1 Berea Commons
Berea, OH 44017
By Earl S. Wich
In the mid 1970's I wondered what an Earth Shoe was. As a child it seemed as though that would be a shoe made, somehow, out of earth. Given that this was the 70's that did not seem like such a strange idea. The reason that this would even enter my mind is that the downtown area of Berea had been mostly (somewhat? partially?) demolished to make way for a new shopping center to be call the Berea Commons. At the time, it was a grand vision to build a reasonably sized mall in the middle of a small college town. In retrospect, building this during the period of great expansion in very large suburban malls like Great Northern looks like folly. And, indeed, that is exactly what it turned out to be.
However, to a ten year old, the most important part of this retail development was that they placed a large, loud bell in the central area. This bell was able to be reached by a ten year old and it was rung loudly and enthusiastically. Important to this story, this bell was located beneath the sign of the aforementioned Kalso Earth Shoe store. As it turns out, my childhood confusion over the origin and usefulness of something called an "earth shoe" was prescient. The shoe store was gone with in a short period of time.
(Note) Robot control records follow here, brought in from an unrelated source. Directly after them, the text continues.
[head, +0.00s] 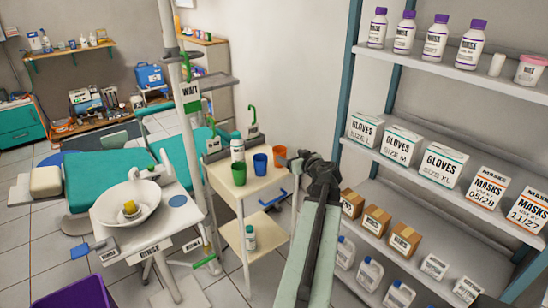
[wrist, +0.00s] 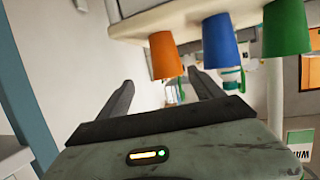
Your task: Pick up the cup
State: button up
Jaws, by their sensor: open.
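Three cups stand together on the cart's top: an orange cup (head: 279,153), a blue cup (head: 260,162) and a green cup (head: 239,174). My gripper (head: 295,158) is close to the orange cup, at its right. In the wrist view, which looks upside down, the orange cup (wrist: 166,57) appears just beyond and between the open fingers (wrist: 161,82). The blue cup (wrist: 219,40) and green cup (wrist: 286,28) are to its right there. My gripper is open and nothing is held. Whether a finger touches the orange cup is unclear.
The cart (head: 226,194) also bears a white bottle (head: 237,147) behind the cups. A shelf rack (head: 375,155) with glove boxes stands close on the right. A dental chair (head: 95,177) and a white basin (head: 128,207) are to the left.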

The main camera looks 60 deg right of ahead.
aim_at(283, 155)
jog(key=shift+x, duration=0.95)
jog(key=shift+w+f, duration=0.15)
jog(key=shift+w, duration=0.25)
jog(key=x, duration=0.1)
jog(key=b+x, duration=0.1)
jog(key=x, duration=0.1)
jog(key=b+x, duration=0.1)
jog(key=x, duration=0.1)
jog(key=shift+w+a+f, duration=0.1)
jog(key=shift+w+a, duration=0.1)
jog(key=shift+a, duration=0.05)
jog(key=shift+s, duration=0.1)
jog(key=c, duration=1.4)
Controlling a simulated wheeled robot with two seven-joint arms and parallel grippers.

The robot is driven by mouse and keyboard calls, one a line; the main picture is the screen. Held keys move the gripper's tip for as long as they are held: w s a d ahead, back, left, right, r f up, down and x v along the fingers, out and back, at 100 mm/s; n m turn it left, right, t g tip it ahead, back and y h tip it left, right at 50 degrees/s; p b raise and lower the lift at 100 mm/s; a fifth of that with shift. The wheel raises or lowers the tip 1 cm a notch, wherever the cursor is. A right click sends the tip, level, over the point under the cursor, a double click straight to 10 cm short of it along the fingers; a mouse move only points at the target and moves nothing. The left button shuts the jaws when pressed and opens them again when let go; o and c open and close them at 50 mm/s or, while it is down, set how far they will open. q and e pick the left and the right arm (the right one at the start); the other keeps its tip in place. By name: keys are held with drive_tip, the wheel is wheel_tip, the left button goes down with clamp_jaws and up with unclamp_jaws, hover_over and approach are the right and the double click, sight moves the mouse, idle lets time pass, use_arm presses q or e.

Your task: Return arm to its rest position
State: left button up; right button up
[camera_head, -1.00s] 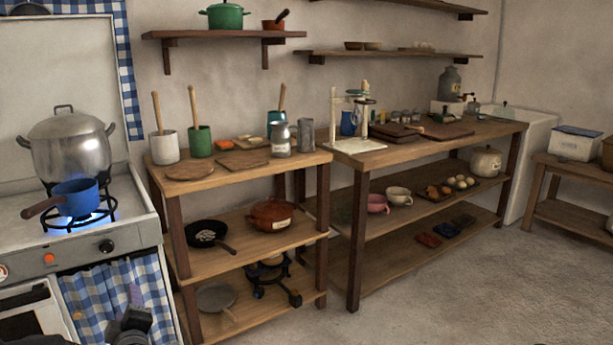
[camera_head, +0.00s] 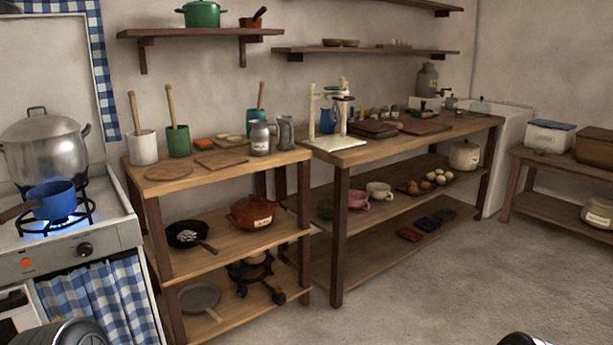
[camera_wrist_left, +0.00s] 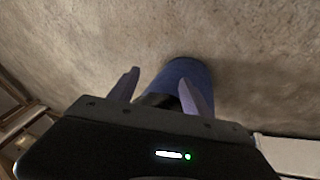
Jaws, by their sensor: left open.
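My left gripper (camera_wrist_left: 162,92) shows in the left wrist view, its two pale fingers apart. Nothing is visibly clasped between them. A dark blue rounded shape (camera_wrist_left: 188,72) shows beyond the fingers, against a mottled pale surface; I cannot tell what it is or how far off. In the head view a dark rounded part of my own arm (camera_head: 75,334) shows at the bottom left edge. The left gripper itself is out of that view. Another small dark part of mine (camera_head: 523,340) shows at the bottom right edge. My right gripper is not in view.
The stove with a blue saucepan (camera_head: 52,200) over a lit burner and a large steel pot (camera_head: 45,148) stands at the left. Two wooden shelf tables (camera_head: 232,160) line the wall. A low bench (camera_head: 550,205) stands at the right. The floor (camera_head: 420,290) is clear.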

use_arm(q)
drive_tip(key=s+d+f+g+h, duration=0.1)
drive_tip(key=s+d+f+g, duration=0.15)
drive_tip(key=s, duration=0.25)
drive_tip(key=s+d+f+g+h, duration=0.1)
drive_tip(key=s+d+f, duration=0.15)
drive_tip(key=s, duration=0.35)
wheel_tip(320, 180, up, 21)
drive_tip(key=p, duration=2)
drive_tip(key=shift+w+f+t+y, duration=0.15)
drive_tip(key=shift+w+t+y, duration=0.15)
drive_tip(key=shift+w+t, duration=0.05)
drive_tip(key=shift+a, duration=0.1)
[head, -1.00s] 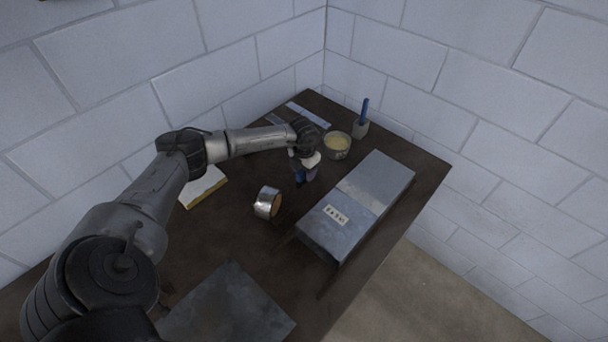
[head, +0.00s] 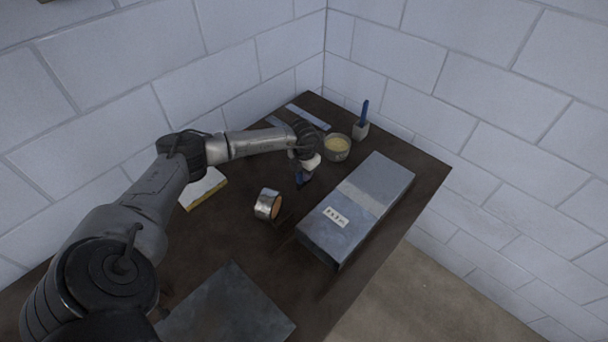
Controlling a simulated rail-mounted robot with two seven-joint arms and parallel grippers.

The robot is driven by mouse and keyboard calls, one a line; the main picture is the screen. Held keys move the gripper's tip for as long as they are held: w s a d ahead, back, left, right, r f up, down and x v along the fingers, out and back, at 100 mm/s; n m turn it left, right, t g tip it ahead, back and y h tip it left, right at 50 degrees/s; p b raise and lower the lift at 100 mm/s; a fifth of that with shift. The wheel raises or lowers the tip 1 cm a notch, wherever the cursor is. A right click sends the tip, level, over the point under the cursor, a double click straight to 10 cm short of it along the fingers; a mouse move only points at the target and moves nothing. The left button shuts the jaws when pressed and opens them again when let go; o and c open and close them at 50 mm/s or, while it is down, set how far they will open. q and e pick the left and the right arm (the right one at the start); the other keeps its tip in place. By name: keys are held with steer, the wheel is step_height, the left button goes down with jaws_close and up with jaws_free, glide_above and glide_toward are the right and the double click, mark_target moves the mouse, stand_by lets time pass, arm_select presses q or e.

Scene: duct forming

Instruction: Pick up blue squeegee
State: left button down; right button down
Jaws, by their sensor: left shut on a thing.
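A small blue thing (head: 300,179), which looks like the blue squeegee, shows just below my left gripper (head: 306,168). My left gripper is shut on it, above the table between the tape roll and the grey duct box. Most of the squeegee is small and dark in the picture, and the fingers partly hide it. I cannot tell whether it touches the table. My right gripper is not in view.
A silver tape roll (head: 267,204) stands left of the grey duct box (head: 352,214). A bowl (head: 337,146) and a blue-handled brush in a holder (head: 361,128) stand behind. A yellow-edged white block (head: 204,190) and a grey sheet (head: 228,308) lie left and in front.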

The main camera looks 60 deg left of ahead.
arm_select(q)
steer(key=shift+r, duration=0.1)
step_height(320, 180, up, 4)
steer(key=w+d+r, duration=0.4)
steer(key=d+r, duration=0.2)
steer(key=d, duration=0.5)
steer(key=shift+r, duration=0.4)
In the now vacant space, a sandwich shop quickly sprung up. It was known as Grum's Sandwich Shop. Unfortunately, I never had the opportunity to eat at Grum's since my parents could not see the logic in buying a sandwich when cold cuts from Rego's (or indeed, chipped chopped ham from Lawson's) were far more economical. Eventually, I outgrew this gastronomically careless thrift, got a job, and began eating sandwiches that were not made by an immediate family member.
By this time, Grum's had been sold and its name changed to Sandwich Delites. The menu, however, stayed largely the same. In the 25 to 30 years since, the Turkey Ridge sandwich has sustained me whenever the urge struck and I was in Berea.
To be honest, it appears to be a simple sandwich; simplistic, even. It is comprised of turkey, provolone, lettuce, onions, tomato, mayo and seasonings (mostly oregano.) It overcomes its humble ingredients, however, and is more than the sum of its parts. The turkey itself is good. It isn't great, but it is moist and sliced fairly thinly, which I prefer for deli meats. I believe that thin slices always makes a better eating experience, whether it is deli meat, cheese or most other forms of food. (I know that you, the reader, will come up with many foods that contradict this but stay with me here.) The cheese is also decent. It's not dry and it has a good flavor. The lettuce is crisp and shredded medium-fine (again with the thin cut,) and the white onions are also sliced quite thin (again.) Ditto for the tomatoes. The bread is a fairly normal roll of the type that subs are usually made of. It is soft and holds up well to the moisture.
The mayo and the seasoning are what really set this sandwich apart. The seasoning is mostly oregano as best as I can tell, and dramatically adds to the flavor. The mayo, however, is different than any other that I have had. It is very mild and quite thin, almost watery. I know that sounds bad but it isn't. It adds moisture (which almost any turkey sandwich could use) and mixes with the thinly sliced lettuce and onions to create a sort of very mild slaw. I have no idea if that is what the creator of this intended but it is what makes it great. You have to eat it over the paper it is wrapped in because it will drip. Wonderfully mayo-y drips of goodness.
Other sandwiches are good there as well. The Cold Steer is mostly the same thing but with roast beef and horseradish instead of turkey and mayo. The horseradish has a similar mild thinness that really works. For my money, however, the Turkey Ridge can’t be beat. I really don't get anything else.
There are a few caveats. It is a pricey sandwich at about $10.50. At about 16 inches it is, however, large enough to justify this price (they make a half that costs about half). Also, the staff is really not very inclined towards good customer service. I believe that the same woman has owned the shop since it became Sandwich Delites and she remains surly and occasionally combative. Despite being within walking distance of 1800 college students, she has effectively driven off that crowd through the shrewd combination of high prices and what appears to be an active disdain for customers in general and "the kids" specifically. Of course, it is when she is there that the food is best. Get any of the older women and your sandwich will be awesome. Get one of the kids at the end of the shift and it will be a somewhat lifeless experience. This can be said for most businesses.
Don't, however, let the drawbacks stop you from getting what I consider to be one of the top three sandwiches in my pantheon of bread and meat. I bought one just today. If I were in Berea and I did not bring one back to share with my co-worker there would be hell to pay.
Also, there is still an original Grum's in Coventry on the east side. Although they have not technically been related for 30 years, the Turkey Ridge is still the same (within reason) at both. This is somewhat amazing. I ate at Grum's for the first time ever recently and had a great sandwich that was immediately identifiable as the same Turkey Ridge. The service was better too, but as they are quite far apart, I don't imagine that one loses any business to the other.
It’s not as good as What About Bob’s in Willoughby, but it is good and it’s worth going out of my way for. There are days when I don’t want anything else.